A trama da série se passa em uma pacata cidadezinha do interior dos Estados Unidos, onde um garotinho desaparece misteriosamente, deixando a sua mãe (Ryder, em papel meio histriônico), em desespero. Enquanto tenta desvendar o mistério, com o auxílio de um policial que parece guardar traumas do passado (Harbour), os outros três amigos do jovem também tentam encontrá-lo, buscando pistas próximas ao local em que ele sumiu, que possam levar a solução do caso. A única pista que encontrarão será uma menina de comportamento estranho, perdida no meio do mato, que poderá ser a chave para que a verdade venha a tona. É a partir desse momento que tem início uma versão "moderna" de ET - O Extraterrestre, com a garota, que parece ter alguns poderes especiais, vivendo escondida do restante do mundo. (e são tantas as sequências que fazem lembrar o filme de Spielberg - a hora em que Onze se "fantasia de menina", a fuga de bicicletas -, que, em alguns momentos, Stranger Things quase parece uma refilmagem)

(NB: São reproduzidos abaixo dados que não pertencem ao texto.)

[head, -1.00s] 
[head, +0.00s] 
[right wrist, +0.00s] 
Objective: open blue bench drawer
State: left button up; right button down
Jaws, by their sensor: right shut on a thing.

Mas ET não é a única referência da série, sendo possível encontrar, aqui e ali, citações a produtos culturais diversos, como os filmes Conta Comigo, Os Herois Não Tem Idade, O Enigma do Outro Mundo e Alien - O Oitavo Passageiro, além das obras do David Cronenberg, séries como Anos Incríveis, e até mesmo a jogos de videogames modernos, como Silent Hill - esta a meu ver uma das mais gritantes (e impactantes) influências. Em especial nas cenas que envolvem uma espécie de portal para um "submundo correlato de terror" - ainda que o game fosse ser desenvolvido somente nos anos 90. E, mesmo sendo as referências explícitas a outras obras uma das partes mais legais da série, devo dizer que muitas inserções davam a sensação de terem sido forçadamente incluídas, deixando o processo um tanto mais artificial - e, confesso que, para minha decepção, a sequência com a música Heroes, do David Bowie, me pareceu ter sido desenhada pelos roteiristas não como um processo orgânico e, sim, como algo com o único objetivo de induzir a comoção por efeito da "mão pesada". (e se não for isso, me digam) Fora o fato de a trilha sonora, ainda que obviamente boa, parecer estar deslocada em algumas cenas, não combinando com o áudio com aquilo que se vê.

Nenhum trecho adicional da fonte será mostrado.